JSP 889 is the policy for the recruitment and management of transgender personnel in the Armed Forces, which says “all employees should be treated with dignity and respect in the workplace irrespective of gender identity and/or reassignment”.

“At no point was the Army’s social media policy mentioned to me,” Dr Wright told the Telegraph. “But having reviewed that policy, I cannot see how I could be deemed to have breached it.”

“If the official line is now that I breached the social media policy, I await an explanation as to how I have done so. Every attempt I have made to see the complaint in its entirety and respond to it in full has been rebuffed.”

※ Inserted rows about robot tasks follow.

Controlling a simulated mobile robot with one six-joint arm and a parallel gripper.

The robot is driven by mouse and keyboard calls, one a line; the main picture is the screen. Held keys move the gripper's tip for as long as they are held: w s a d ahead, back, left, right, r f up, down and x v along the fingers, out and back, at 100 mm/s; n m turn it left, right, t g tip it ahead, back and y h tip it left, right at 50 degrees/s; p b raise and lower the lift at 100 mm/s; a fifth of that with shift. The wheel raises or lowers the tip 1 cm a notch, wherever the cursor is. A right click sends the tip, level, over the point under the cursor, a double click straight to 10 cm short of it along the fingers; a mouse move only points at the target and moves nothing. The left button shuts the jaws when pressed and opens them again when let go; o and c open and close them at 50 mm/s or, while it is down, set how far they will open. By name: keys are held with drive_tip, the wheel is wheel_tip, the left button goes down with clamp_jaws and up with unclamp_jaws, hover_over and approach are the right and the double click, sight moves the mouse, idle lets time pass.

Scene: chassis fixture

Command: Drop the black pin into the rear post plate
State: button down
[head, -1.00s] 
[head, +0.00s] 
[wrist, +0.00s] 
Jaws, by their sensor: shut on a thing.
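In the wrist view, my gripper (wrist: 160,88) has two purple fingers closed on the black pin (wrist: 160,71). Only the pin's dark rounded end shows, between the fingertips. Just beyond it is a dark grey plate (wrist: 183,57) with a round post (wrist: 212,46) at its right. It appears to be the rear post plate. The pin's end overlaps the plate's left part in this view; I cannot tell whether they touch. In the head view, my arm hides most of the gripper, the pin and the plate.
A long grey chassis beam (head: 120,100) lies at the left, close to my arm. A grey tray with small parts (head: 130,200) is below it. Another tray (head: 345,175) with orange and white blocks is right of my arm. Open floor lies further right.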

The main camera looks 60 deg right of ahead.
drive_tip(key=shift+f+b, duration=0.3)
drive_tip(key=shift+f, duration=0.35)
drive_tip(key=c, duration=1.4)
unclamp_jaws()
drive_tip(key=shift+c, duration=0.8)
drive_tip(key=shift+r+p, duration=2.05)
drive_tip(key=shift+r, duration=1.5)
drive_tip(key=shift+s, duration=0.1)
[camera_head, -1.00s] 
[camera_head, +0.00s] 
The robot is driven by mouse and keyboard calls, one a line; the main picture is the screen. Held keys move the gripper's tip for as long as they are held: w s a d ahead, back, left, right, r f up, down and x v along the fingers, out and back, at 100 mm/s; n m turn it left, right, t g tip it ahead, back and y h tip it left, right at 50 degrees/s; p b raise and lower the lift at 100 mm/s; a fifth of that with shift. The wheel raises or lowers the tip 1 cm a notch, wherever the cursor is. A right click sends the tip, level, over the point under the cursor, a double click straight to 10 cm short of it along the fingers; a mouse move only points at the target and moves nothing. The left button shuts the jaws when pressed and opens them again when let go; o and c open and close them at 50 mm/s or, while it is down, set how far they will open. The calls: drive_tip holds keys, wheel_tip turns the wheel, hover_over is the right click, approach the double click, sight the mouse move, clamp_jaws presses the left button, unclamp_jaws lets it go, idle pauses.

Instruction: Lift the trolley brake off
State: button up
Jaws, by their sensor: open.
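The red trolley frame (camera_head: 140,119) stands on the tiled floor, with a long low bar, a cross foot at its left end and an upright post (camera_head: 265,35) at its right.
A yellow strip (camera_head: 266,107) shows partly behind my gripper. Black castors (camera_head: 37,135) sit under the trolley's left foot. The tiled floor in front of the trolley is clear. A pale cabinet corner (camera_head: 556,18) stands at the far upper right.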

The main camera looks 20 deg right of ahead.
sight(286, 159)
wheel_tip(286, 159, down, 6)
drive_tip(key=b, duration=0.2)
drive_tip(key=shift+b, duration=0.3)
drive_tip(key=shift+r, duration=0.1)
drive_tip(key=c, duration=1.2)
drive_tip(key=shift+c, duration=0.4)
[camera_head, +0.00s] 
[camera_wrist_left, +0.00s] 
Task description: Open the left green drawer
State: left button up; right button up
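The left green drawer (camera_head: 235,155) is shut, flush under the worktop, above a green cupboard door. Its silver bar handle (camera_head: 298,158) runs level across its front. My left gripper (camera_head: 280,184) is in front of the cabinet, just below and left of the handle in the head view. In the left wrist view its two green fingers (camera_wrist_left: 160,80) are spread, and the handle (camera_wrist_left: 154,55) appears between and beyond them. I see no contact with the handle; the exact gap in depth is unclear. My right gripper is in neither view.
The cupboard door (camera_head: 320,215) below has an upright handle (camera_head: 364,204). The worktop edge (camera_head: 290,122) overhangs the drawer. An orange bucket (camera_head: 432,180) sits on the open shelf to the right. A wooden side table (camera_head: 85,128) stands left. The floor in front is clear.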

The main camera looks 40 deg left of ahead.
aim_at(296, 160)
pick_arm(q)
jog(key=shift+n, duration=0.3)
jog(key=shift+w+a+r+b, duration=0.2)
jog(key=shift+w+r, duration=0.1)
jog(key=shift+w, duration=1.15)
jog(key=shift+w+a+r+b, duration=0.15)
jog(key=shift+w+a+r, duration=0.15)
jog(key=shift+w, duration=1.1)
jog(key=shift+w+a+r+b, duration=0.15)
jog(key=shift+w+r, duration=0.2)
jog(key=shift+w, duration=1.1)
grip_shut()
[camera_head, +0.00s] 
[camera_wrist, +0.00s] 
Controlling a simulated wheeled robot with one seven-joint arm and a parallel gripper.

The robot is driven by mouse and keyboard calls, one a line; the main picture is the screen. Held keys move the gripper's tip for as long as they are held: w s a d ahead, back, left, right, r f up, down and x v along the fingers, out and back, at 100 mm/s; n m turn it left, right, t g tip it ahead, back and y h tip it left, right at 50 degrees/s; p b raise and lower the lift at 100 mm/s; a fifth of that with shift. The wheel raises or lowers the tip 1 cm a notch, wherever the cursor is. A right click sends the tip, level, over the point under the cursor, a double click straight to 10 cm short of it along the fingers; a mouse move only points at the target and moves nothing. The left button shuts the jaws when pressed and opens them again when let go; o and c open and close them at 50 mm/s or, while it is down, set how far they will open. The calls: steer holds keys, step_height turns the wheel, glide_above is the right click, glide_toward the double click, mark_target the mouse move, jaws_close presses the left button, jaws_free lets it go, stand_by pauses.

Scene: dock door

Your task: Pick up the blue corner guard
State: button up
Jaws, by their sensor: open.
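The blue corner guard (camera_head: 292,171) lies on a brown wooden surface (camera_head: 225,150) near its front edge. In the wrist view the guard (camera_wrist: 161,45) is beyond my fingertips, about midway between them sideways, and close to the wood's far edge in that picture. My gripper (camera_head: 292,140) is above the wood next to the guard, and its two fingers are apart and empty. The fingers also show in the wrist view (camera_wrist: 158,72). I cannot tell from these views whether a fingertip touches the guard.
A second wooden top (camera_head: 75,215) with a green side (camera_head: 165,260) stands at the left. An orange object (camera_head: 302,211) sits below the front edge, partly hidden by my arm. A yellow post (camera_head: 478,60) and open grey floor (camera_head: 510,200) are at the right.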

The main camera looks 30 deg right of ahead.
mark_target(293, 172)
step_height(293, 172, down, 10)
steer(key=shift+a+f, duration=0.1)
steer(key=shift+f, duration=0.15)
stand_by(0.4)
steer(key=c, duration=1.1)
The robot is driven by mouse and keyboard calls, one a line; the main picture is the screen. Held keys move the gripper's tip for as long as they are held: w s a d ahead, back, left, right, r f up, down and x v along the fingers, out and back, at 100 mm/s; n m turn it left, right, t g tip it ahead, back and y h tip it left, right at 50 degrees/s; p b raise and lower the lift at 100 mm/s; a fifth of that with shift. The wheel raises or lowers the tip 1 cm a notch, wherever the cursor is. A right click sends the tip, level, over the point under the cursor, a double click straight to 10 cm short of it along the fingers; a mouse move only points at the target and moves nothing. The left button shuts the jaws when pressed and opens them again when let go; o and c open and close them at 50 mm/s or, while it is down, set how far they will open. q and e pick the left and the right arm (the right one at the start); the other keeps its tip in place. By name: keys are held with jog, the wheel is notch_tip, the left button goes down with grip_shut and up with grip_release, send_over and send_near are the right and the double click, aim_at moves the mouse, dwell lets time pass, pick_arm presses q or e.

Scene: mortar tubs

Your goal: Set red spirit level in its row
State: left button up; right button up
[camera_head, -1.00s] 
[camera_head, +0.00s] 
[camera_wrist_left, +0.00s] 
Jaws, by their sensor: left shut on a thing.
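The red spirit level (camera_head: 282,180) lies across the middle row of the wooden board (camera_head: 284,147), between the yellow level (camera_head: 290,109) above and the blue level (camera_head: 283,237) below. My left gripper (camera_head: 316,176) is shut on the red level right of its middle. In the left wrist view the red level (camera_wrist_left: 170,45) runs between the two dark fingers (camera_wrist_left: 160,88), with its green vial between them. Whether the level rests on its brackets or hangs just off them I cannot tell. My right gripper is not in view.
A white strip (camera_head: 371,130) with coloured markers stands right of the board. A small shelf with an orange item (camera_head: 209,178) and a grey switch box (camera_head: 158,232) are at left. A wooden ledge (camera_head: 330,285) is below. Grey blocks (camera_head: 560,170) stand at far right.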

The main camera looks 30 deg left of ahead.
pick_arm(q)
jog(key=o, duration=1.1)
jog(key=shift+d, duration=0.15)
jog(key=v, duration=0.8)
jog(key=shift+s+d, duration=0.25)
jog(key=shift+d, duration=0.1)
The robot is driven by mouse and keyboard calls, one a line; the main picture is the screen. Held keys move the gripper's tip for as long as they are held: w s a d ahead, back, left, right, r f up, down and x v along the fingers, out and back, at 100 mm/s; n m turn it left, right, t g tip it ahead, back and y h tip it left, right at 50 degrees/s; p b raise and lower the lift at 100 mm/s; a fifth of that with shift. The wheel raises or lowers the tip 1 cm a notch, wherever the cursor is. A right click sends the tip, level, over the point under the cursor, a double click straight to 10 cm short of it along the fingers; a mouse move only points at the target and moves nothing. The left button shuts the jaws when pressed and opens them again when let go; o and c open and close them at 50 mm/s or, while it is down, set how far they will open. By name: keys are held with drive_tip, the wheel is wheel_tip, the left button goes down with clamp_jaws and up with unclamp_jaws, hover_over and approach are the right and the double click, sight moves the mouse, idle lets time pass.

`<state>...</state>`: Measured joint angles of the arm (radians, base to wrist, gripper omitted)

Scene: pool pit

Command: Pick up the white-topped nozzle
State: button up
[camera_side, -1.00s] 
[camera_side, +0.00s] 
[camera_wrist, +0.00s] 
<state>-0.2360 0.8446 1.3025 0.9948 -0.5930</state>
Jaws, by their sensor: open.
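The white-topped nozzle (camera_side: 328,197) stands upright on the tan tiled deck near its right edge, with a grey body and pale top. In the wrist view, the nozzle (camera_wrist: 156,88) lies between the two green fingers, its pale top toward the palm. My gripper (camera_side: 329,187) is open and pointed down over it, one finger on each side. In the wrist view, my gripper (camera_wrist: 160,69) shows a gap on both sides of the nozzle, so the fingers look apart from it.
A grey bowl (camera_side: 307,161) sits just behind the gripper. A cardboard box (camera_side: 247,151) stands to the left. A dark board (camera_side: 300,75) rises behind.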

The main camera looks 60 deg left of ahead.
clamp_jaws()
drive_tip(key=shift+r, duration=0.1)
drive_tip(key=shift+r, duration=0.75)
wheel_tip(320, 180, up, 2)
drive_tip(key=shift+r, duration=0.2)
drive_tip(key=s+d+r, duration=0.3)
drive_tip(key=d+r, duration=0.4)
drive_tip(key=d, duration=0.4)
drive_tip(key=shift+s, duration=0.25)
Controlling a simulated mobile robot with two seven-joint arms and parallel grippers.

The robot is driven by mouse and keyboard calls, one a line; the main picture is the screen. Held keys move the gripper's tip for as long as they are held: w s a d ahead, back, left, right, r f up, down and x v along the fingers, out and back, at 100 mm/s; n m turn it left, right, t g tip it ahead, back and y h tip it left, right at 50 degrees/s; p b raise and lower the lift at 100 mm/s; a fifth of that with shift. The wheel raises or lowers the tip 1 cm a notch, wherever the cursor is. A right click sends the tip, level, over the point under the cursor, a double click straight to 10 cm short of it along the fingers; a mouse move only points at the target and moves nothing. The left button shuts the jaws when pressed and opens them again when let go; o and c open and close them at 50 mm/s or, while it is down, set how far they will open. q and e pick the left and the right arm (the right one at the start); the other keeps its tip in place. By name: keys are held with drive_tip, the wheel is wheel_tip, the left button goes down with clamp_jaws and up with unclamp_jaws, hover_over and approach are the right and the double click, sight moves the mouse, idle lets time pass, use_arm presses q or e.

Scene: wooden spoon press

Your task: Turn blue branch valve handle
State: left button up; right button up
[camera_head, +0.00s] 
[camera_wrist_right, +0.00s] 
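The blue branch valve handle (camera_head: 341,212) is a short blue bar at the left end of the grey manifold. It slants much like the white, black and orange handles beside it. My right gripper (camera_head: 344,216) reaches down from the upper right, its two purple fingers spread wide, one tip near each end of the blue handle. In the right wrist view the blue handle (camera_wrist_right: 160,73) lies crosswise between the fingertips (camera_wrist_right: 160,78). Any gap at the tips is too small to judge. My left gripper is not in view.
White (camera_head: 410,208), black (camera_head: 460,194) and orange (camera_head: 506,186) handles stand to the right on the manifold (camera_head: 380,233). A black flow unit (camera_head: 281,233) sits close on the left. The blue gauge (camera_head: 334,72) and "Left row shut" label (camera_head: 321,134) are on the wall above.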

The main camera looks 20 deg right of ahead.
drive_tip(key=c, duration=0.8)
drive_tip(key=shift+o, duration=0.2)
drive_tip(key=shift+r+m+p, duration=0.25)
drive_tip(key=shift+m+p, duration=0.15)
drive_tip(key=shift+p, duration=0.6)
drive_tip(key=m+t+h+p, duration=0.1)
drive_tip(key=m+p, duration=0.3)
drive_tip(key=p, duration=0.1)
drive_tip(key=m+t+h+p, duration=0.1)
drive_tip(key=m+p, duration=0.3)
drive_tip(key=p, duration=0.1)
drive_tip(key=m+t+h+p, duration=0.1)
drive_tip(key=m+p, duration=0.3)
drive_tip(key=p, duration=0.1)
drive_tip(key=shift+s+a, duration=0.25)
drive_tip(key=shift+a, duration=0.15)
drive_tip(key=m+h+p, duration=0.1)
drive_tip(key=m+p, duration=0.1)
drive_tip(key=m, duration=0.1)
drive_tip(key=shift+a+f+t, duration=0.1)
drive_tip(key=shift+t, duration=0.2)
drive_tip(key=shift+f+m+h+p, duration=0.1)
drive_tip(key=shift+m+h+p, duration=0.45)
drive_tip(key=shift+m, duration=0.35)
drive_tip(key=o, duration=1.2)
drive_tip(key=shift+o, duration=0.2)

Dr Wright continued: “Having served my country for 14 years, to then be placed under investigation for a Facebook post defending women’s rights was in itself utterly intolerable. I therefore felt no choice but to resign. Now to have it claimed that reports of my account are ‘rubbish and untrue’ by the Defence Secretary sadly only confirms my decision.”

The Defence Secretary should tell the Army to drop the ongoing investigation into Dr Wright, to apologise for his shoddy treatment after 14 years of service and to thank him for risking his life for our country.

Our case team has been supporting Dr Wright since May. In addition to arranging for him to receive legal advice, we will be paying any legal bill.

We stand fully behind Dr Wright, and are ready, willing, and able to explore all available legal remedies as we support our member through this ordeal.